Prompt
In the entries below, find the line containing "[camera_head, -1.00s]" and the line containing "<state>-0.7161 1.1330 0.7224". Copy those two lines and everything between them exactly, without the pictures.

Information given
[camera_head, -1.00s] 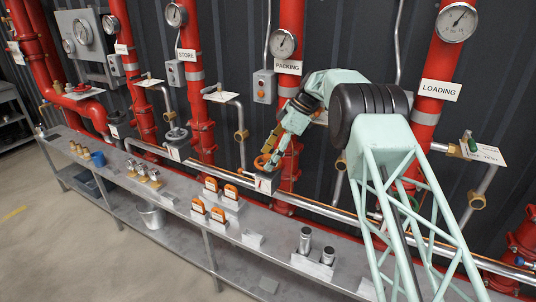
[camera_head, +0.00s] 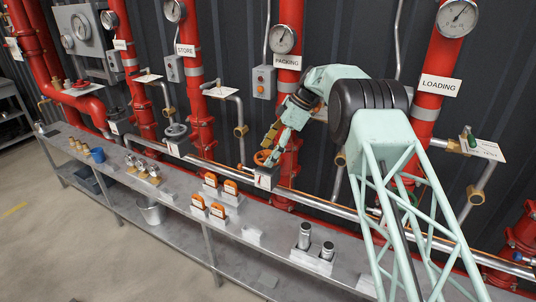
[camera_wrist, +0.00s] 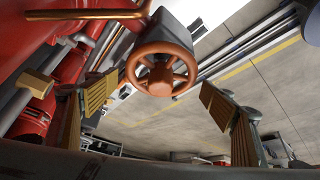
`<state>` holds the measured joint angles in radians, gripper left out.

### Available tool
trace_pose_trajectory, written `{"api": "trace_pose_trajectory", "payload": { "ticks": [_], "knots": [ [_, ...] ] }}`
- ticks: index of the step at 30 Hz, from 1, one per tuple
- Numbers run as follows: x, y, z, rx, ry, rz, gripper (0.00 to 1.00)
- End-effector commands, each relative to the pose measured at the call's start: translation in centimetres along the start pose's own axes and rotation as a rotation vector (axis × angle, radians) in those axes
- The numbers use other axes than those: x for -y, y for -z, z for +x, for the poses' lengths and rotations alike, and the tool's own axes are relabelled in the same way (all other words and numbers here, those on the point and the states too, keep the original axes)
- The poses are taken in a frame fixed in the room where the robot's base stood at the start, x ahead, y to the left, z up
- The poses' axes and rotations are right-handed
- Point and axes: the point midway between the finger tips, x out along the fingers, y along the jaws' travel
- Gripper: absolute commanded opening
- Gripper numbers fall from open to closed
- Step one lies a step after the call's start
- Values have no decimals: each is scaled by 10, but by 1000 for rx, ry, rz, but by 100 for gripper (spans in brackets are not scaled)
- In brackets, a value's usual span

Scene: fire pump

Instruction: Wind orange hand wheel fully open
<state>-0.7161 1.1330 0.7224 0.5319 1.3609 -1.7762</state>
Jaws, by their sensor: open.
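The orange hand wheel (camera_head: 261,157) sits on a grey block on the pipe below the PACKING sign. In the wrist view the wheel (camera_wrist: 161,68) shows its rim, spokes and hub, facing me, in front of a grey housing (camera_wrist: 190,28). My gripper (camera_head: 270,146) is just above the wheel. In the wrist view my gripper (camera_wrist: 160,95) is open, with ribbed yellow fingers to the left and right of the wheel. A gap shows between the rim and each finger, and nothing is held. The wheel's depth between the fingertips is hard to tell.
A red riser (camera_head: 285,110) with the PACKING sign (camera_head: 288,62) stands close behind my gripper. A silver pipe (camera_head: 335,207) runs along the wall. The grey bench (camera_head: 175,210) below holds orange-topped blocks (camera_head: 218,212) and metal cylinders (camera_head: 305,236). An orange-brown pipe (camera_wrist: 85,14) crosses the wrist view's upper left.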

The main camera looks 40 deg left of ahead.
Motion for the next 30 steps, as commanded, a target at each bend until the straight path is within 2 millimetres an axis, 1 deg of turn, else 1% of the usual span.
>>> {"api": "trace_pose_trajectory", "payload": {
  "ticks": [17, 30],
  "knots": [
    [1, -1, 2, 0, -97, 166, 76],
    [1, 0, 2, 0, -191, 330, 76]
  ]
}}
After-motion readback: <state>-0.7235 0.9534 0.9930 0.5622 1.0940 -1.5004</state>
...
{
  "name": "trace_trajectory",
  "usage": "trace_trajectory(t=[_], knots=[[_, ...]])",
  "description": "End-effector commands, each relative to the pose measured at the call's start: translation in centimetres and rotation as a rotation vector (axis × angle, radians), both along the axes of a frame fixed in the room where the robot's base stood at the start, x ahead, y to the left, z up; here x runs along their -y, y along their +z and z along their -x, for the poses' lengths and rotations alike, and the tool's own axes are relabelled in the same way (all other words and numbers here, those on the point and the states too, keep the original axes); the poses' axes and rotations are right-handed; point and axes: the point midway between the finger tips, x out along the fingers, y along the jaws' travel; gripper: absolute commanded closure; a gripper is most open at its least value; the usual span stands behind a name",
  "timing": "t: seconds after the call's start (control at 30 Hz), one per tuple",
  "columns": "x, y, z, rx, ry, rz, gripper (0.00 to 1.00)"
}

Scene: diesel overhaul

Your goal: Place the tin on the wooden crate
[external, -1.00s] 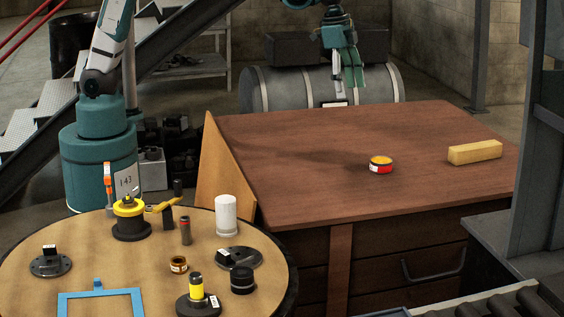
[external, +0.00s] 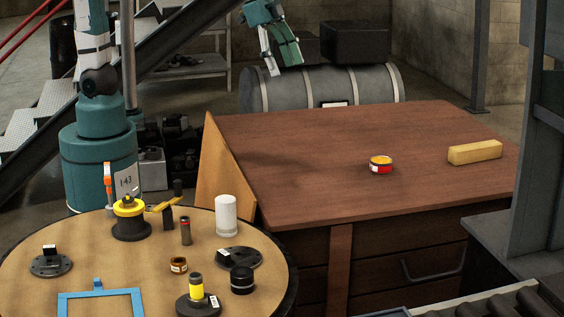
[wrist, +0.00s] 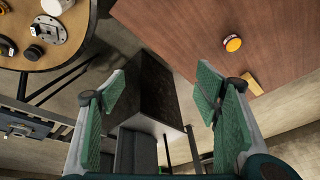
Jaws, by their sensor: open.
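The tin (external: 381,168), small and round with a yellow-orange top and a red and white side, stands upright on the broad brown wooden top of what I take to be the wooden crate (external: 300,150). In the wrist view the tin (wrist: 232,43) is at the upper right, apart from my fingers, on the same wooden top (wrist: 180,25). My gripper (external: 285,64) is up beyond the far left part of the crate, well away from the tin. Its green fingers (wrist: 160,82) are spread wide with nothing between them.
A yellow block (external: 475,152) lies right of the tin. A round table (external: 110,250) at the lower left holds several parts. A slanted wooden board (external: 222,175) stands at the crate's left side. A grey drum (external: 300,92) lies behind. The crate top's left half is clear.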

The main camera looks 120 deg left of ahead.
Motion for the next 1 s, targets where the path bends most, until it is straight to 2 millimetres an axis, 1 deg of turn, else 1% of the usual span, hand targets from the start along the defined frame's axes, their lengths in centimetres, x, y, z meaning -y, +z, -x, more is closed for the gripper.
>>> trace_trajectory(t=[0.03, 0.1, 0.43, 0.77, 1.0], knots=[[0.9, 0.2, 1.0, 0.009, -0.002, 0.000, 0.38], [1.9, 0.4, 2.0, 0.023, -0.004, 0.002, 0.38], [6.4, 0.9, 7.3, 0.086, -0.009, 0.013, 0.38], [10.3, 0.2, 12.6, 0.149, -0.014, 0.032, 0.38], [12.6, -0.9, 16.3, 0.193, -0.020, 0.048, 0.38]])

Result for this task
[camera_head, -1.00s] 
[camera_head, +0.00s] 
[camera_wrist, +0.00s] 
`<state>` holds the measured joint angles in radians, gripper left out.

### Available tool
trace_pose_trajectory, written `{"api": "trace_pose_trajectory", "payload": { "ticks": [_], "knots": [ [_, ...] ] }}`
- ticks: index of the step at 30 Hz, from 1, one per tuple
- Numbers run as follows: x, y, z, rx, ry, rz, gripper (0.00 to 1.00)
- End-effector commands, each relative to the pose measured at the call's start: translation in centimetres along the start pose's own axes and rotation as a rotation vector (axis × angle, radians) in those axes
- The numbers use other axes than those: x for -y, y for -z, z for +x, for the poses' lengths and rotations alike, and the tool's own axes are relabelled in the same way (all other words and numbers here, those on the point and the states too, keep the original axes)
- The poses are taken in a frame fixed in the room where the robot's base stood at the start, x ahead, y to the left, z up
- The poses' axes and rotations are right-handed
- Point and axes: the point midway between the finger tips, x out along the fingers, y along the jaws' travel
- Gripper: absolute commanded opening
- Gripper numbers fall from open to closed
- Step one lies a step after the call's start
- Values have no decimals: each is scaled by 10, but by 1000 for rx, ry, rz, but by 100 for gripper (spans in brackets are not scaled)
- In brackets, a value's usual span

Scene: fire pump

Instruction: Wind orange hand wheel fully open
<state>-0.7161 1.1330 0.7224 0.5319 1.3609 -1.7762</state>

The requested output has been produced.